### Work to be completed
Word for word, restate the lines from the start of the data below through the line containing "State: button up".
— start of Given data —
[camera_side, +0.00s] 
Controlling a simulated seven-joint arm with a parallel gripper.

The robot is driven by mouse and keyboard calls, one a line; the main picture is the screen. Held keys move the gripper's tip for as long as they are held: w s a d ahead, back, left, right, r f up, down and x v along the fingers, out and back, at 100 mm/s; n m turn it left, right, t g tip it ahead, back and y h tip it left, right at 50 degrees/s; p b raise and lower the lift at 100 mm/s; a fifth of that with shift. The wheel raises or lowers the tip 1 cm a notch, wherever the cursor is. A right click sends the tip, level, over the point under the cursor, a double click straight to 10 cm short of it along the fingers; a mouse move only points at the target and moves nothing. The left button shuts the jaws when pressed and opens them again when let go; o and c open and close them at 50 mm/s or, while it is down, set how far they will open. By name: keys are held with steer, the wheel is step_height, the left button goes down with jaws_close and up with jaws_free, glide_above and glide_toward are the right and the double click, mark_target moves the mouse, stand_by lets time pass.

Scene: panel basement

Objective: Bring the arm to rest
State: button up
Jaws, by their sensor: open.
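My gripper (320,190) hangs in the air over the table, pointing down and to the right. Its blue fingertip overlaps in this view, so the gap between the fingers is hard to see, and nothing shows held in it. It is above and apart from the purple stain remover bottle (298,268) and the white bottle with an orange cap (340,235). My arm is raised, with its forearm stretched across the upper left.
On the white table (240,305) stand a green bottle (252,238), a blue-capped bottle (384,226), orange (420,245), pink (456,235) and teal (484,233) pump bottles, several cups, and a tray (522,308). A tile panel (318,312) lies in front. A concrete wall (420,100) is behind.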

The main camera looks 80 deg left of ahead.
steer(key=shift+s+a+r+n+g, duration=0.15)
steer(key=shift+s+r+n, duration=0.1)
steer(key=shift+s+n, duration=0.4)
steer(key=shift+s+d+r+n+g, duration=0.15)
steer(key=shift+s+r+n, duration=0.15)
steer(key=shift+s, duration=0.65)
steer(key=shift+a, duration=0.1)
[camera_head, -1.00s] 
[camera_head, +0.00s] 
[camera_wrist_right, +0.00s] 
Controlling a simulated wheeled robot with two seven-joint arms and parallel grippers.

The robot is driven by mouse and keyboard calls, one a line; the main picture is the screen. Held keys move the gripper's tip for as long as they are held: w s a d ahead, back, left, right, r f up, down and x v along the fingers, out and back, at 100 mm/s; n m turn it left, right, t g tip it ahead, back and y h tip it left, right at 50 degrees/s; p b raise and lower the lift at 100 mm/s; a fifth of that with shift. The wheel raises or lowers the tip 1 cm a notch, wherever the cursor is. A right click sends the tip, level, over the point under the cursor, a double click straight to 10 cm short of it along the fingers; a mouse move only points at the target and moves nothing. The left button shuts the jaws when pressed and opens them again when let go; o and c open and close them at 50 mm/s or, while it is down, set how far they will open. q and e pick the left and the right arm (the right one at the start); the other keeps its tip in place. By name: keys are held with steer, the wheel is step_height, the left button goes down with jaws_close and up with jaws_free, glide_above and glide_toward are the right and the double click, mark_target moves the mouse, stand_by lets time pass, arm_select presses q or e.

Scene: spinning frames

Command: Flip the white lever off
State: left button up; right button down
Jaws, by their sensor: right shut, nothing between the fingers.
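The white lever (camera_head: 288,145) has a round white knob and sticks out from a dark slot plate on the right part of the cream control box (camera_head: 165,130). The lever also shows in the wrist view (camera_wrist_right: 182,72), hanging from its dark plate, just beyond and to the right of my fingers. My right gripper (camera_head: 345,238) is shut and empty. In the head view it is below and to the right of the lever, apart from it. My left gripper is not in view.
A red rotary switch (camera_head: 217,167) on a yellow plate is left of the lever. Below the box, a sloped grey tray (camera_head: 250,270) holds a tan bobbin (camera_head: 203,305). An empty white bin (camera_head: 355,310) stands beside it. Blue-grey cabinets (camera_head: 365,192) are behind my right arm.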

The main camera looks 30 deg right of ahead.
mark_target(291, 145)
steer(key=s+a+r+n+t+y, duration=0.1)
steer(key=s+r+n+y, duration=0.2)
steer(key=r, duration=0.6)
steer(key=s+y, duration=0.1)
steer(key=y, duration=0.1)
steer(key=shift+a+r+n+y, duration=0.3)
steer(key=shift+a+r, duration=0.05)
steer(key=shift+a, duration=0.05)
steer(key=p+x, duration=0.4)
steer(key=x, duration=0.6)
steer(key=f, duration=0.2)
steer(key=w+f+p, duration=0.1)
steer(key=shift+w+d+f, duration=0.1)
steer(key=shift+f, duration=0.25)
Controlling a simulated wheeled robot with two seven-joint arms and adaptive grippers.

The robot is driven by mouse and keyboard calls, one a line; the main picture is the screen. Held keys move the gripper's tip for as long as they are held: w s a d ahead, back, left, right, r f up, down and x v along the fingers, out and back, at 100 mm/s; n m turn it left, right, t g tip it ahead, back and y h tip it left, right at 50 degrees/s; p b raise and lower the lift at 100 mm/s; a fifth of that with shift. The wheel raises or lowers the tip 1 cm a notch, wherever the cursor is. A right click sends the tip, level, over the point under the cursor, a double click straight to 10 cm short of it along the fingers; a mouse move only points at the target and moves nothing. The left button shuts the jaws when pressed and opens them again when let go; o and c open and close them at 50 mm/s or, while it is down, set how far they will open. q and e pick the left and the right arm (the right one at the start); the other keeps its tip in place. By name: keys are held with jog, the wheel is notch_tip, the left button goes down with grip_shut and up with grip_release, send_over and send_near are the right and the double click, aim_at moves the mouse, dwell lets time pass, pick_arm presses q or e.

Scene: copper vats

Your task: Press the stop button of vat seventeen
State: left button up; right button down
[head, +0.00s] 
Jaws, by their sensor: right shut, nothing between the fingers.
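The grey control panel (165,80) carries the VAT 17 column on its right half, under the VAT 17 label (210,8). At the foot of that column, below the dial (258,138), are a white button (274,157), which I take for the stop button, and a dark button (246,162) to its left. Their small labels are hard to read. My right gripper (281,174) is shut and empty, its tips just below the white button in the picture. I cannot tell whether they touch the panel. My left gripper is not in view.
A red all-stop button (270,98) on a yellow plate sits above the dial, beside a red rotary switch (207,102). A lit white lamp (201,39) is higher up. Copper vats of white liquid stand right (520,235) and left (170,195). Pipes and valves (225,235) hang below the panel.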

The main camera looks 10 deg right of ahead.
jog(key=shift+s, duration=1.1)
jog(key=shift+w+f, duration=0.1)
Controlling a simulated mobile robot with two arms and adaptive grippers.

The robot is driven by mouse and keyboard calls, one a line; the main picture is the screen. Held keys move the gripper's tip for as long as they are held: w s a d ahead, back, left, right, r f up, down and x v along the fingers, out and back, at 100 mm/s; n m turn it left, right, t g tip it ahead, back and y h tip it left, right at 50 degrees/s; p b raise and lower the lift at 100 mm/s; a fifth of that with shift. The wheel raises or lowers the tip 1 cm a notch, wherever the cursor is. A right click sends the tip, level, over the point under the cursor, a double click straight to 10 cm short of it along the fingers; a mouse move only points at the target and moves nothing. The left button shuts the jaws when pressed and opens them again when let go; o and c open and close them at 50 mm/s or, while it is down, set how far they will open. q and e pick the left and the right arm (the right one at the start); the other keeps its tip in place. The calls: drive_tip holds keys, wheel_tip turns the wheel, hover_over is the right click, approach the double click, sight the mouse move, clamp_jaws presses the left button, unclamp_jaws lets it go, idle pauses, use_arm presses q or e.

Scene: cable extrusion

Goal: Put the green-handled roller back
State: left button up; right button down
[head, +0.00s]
— end of Given data —
### Output of the task
[camera_side, +0.00s] 
Controlling a simulated seven-joint arm with a parallel gripper.

The robot is driven by mouse and keyboard calls, one a line; the main picture is the screen. Held keys move the gripper's tip for as long as they are held: w s a d ahead, back, left, right, r f up, down and x v along the fingers, out and back, at 100 mm/s; n m turn it left, right, t g tip it ahead, back and y h tip it left, right at 50 degrees/s; p b raise and lower the lift at 100 mm/s; a fifth of that with shift. The wheel raises or lowers the tip 1 cm a notch, wherever the cursor is. A right click sends the tip, level, over the point under the cursor, a double click straight to 10 cm short of it along the fingers; a mouse move only points at the target and moves nothing. The left button shuts the jaws when pressed and opens them again when let go; o and c open and close them at 50 mm/s or, while it is down, set how far they will open. By name: keys are held with steer, the wheel is step_height, the left button goes down with jaws_close and up with jaws_free, glide_above and glide_toward are the right and the double click, mark_target moves the mouse, stand_by lets time pass.

Scene: panel basement

Objective: Bring the arm to rest
State: button up

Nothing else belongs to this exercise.